La détermination de ces deux types d’erreurs est rendue plus difficile du fait que les décideurs naturellement ne livrent pas les raisons de leurs décisions (généralement reconstituées plusieurs décennies après par la confrontation des sources archivistiques et des témoignages) et produisent des justifications de leurs actes qui sont le plus souvent des reconstructions a posteriori. Bien évidemment la définition de l’erreur ou de l’imprudence se révèle après-coup quand on regarde les résultats.
Il faut mettre de côté les prophéties auto-réalisatrices (self-fulfilling prophecies), même si ces dernières peuvent jouer un grand rôle. Ainsi en 1948, les Arabes de Palestine étaient persuadés que les sionistes allaient les expulser tandis que ces derniers pensaient que les États arabes allaient intervenir pour les détruire. Les sionistes ont ainsi expulsé les Palestiniens afin de se trouver en position de force face à l’invasion arabe tandis que c’est cette expulsion qui a provoqué l’intervention militaire des États arabes.
Les grandes crises régionales dans leur déclenchement et leur déroulement sont en général liées à cette « politique de l’erreur » ou déchaînement d’imprudences.
Ainsi en 1956, le refus du financement du Haut-Barrage par les Américains est le type de l’action rationnelle contre-productive. Il faisait partie du plan Oméga destiné à isoler l’Égypte nassérienne pour la ramener à une conduite plus « raisonnable ». Les responsables américains n’avaient nullement considéré que Nasser puisse réagir en nationalisant la compagnie universelle du canal de Suez. Ensuite Nasser a très bien joué sur le plan diplomatique, mais en sous-estimant l’ampleur de l’enjeu chez les Français et les Britanniques et leur possibilité de s’allier à Israël. À leur tour, les trois pays auteurs de l’agression tripartite n’ont pas prévu l’ampleur de la réaction américaine.
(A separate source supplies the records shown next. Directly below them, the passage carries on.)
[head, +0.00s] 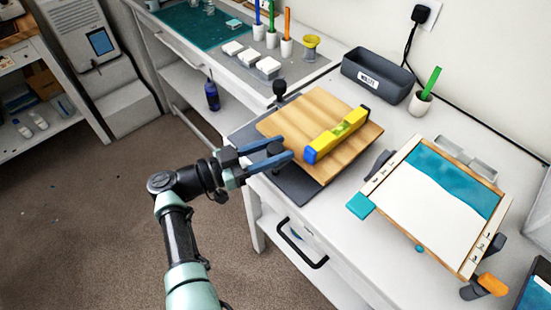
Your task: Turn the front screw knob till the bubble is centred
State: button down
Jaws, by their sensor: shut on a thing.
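A wooden board (290,118) rests over a dark base plate (297,186) on the bench. The dark front screw knob (274,148) is at the board's near left edge. My gripper (284,148) reaches in from the left with its two blue fingers on either side of this knob, shut on it. Another dark screw knob (279,88) stands at the board's far left corner.
A framed blue and white panel (412,208) stands on the bench to the right, with a teal block (360,206) at its left corner. A grey bin (378,75) and a cup with a green stick (421,103) are behind. A drawer handle (300,245) juts from the bench front.

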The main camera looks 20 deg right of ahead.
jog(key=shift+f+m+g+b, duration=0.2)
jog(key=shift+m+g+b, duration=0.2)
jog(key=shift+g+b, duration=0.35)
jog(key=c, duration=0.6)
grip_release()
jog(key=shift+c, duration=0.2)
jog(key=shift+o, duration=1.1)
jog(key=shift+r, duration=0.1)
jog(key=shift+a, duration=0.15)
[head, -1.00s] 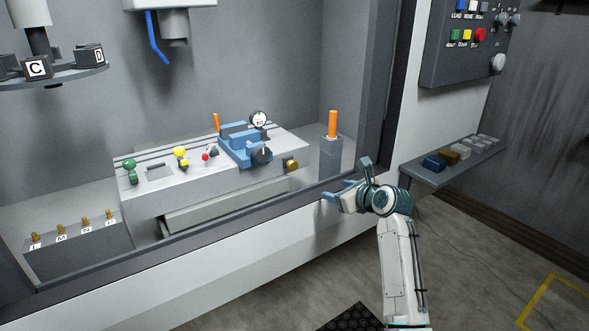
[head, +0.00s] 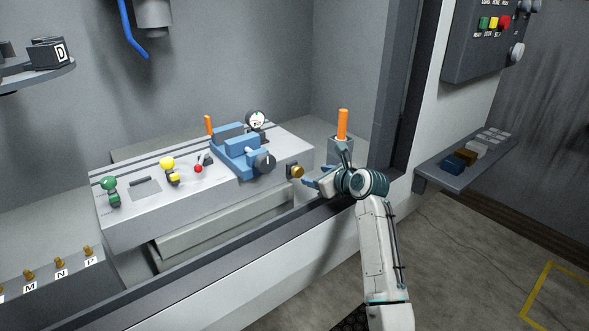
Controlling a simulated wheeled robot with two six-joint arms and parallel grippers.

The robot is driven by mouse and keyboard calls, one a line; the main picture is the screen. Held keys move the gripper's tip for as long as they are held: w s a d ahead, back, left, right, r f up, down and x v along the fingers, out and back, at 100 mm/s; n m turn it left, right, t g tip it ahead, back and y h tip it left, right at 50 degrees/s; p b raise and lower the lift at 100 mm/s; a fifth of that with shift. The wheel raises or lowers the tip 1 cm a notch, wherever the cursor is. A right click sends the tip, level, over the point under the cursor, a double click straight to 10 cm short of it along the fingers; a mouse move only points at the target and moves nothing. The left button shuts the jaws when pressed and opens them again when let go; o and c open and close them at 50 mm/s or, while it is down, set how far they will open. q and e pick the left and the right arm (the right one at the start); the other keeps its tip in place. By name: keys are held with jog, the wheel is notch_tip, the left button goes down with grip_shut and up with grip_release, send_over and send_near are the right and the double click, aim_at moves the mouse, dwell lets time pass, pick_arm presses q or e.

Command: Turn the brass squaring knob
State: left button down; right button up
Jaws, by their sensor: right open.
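The brass squaring knob (head: 295,171) sticks out from the right end of the front face of the grey machine bed (head: 220,199). My right gripper (head: 322,170) is open and empty just to the right of the knob, with its fingers pointing left toward it. A small gap shows between the fingers and the knob. My left gripper is not in view.
A blue vise (head: 238,150) with a black knob (head: 264,162) sits on the bed, with a dial gauge (head: 255,121) behind it. An orange-handled tool (head: 342,125) stands behind my right gripper. The booth's front sill (head: 215,258) runs below.

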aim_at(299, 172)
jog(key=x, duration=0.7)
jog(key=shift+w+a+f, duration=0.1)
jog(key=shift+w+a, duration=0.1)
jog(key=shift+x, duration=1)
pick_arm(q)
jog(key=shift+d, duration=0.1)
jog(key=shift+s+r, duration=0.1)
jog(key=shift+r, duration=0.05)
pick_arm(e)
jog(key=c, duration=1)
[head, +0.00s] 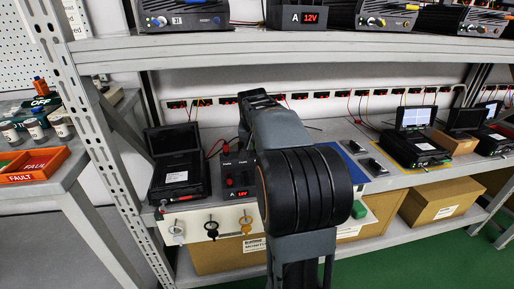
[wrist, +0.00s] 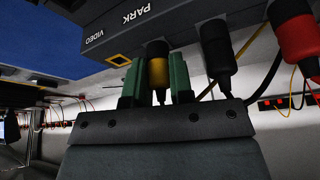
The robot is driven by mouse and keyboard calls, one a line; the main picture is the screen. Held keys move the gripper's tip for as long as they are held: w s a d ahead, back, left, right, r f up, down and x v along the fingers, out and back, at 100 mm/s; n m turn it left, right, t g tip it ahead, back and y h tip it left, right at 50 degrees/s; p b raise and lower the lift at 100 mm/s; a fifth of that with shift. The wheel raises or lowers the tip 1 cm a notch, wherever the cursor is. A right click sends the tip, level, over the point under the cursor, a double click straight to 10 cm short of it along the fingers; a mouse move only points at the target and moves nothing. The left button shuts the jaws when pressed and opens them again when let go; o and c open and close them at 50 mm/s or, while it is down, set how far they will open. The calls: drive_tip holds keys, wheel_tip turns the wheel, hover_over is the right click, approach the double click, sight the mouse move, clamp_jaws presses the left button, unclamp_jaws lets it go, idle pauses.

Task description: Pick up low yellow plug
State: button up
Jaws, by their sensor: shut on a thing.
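The yellow plug (wrist: 157,70) is between the two green fingers of my gripper (wrist: 156,80) in the wrist view. The fingers are shut on its sides. Its upper end in that view is against the dark box (wrist: 120,35) marked PARK and VIDEO; I cannot tell whether it is seated in a socket there. In the head view my arm hides the gripper and the plug.
A black plug (wrist: 217,50) and a red plug (wrist: 294,38) are close to the right in the wrist view. A black monitor unit (head: 178,170) stands left of the arm. The upper shelf (head: 270,42) crosses above.

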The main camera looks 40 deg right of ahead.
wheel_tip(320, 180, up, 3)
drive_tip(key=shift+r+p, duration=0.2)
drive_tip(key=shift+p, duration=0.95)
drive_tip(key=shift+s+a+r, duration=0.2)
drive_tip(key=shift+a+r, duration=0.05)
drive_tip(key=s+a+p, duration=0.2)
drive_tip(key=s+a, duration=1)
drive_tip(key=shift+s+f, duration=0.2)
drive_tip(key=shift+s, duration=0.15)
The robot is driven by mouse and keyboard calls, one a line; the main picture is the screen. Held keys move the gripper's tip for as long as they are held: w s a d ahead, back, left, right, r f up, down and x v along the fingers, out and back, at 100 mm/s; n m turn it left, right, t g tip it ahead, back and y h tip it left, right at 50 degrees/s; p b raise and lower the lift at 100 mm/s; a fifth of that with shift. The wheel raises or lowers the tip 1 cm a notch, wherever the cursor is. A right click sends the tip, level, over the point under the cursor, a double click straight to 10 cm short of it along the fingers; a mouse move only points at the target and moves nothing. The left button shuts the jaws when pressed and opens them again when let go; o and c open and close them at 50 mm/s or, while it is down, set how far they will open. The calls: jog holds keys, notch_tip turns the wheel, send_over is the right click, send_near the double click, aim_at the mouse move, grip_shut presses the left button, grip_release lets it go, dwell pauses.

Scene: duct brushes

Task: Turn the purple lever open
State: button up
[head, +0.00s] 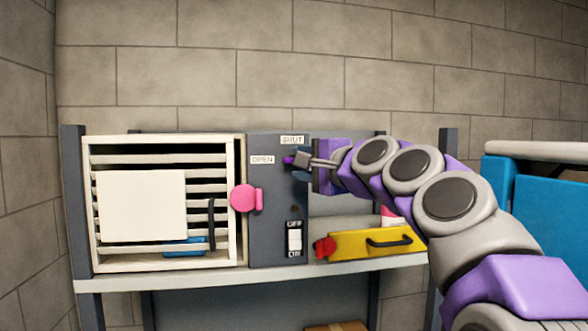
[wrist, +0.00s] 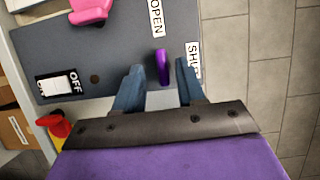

Les crises de mai-juin 1967 obéissent au même processus. Les Israéliens ont mené une politique agressive à l’encontre de la Syrie qui a entraîné une réaction imprévue de la part de l’Égypte qui elle-même a mené une politique d’escalade qui a provoqué la guerre.
D’autres crises n’ont pas eu la même inspiration au sens où « l’imprudence » n’a été pratiquée que d’un seul côté. En 1973, Israël ne croyait pas que l’Égypte et la Syrie prendraient l’initiative des opérations militaires. Considérant comme impensable une telle action, les services de renseignements israéliens ont refusé de voir les signes les plus évidents des préparatifs de guerre. En 1990, Saddam Hussein a sous-estimé l’ampleur de la réaction internationale et la possibilité qu’elle offrait aux États-Unis de construire une vaste coalition contre l’Irak. En revanche, le refus de George Bush (41e président des États-Unis) de maintenir des troupes en Irak une fois la victoire militaire acquise, lourdement condamné par le groupe des néo-conservateurs, apparaît rétrospectivement comme une démonstration de lucidité politique.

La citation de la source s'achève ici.